As the chicken outgrows the childish state, you may go to Monte Carlo in search of one hint at least, for its disposal. There you will learn to cut it into quarters, to stew it in wine and shallots, to add, at the psychological moment, tomatoes in slices, and to serve a dish that baffles description. Or you may journey to Spain, and find that country's kitchen slandered when you eat poulet au ris À l' Espagnole, chicken cooked in a marmite with rice, artichokes, green and red chillies, and salad oil, and served, where the artist dwells, in the blessed marmite itself—in unimaginative London, even, you may buy one, green or brown, whichever you will, at a delightful shop in Shaftsbury-avenue. Again, you may wander to Holland—it is a short journey, and not disagreeable by way of Harwich—and be ready to swear that no fashion can surpass the Dutch of boiling chickens with rice or vermicelli, spicing them with pepper and cloves, and, at table, substituting for sauce sugar and cinnamon. But to omit these last two garnishments will not mean a mortal sin upon your conscience.
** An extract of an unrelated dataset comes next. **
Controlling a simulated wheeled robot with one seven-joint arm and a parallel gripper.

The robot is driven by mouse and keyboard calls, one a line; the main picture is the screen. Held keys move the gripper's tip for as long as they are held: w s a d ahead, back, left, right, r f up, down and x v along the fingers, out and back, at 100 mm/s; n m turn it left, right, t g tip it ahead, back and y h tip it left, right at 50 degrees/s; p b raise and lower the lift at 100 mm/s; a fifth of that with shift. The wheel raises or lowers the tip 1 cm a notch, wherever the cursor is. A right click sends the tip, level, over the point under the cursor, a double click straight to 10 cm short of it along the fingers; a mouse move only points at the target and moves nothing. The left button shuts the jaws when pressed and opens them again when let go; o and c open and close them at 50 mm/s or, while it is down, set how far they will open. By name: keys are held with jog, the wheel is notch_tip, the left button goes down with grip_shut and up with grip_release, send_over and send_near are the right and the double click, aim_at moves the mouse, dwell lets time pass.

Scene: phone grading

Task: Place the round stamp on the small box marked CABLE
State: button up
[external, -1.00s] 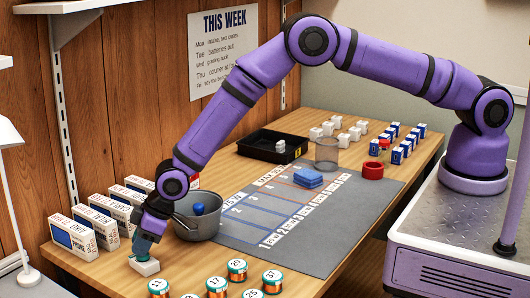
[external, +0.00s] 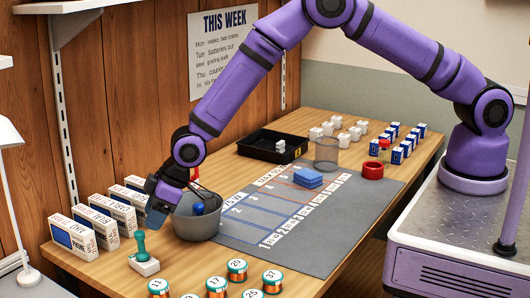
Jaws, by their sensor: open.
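The round stamp (external: 141,244), teal with a knobbed handle, stands upright on a small white box (external: 145,265) near the front left of the table. The box's marking is too small to read here. My gripper (external: 153,224) is open and empty, above and a little to the right of the stamp's handle, apart from it. It hangs just left of the grey pot.
A row of upright phone boxes (external: 73,237) stands to the left. The grey pot (external: 200,226) holds a blue ball.

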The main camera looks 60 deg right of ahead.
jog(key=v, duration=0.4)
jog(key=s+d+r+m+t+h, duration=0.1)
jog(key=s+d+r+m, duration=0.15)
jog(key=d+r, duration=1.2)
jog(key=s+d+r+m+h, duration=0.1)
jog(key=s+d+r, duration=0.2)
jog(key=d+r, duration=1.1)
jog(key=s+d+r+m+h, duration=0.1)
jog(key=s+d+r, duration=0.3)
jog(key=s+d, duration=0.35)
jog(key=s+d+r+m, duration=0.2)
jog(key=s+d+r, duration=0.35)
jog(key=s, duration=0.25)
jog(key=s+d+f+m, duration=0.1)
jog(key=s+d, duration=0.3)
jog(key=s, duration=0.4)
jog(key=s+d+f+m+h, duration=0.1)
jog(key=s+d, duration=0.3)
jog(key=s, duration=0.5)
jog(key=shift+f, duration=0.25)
In more festive mood hasten at once to France, and there you will be no less certain that the way of ways is to begin to broil your chicken, already quartered, but, when half done, to put it in a stew-pan with gravy, and white wine, salt and pepper, fried veal balls, onions, and shallots, and, according to season, gooseberries or grapes. Do you not grow hungry as you read? But wait: this is not all. As the beautiful mixture is stewing—on a charcoal fire if possible—thicken the liquor with yolks of eggs and the juice of lemon, and for ever after bless Mrs Glasse for having initiated you into these noble and ennobling mysteries.
Braise your chicken, fricassee it, make it into mince, croquettes, krameskies; eat it cold; convert it into galantine; bury it in aspic; do what you will with it, so long as you do it well, it can bring you but happiness and peace.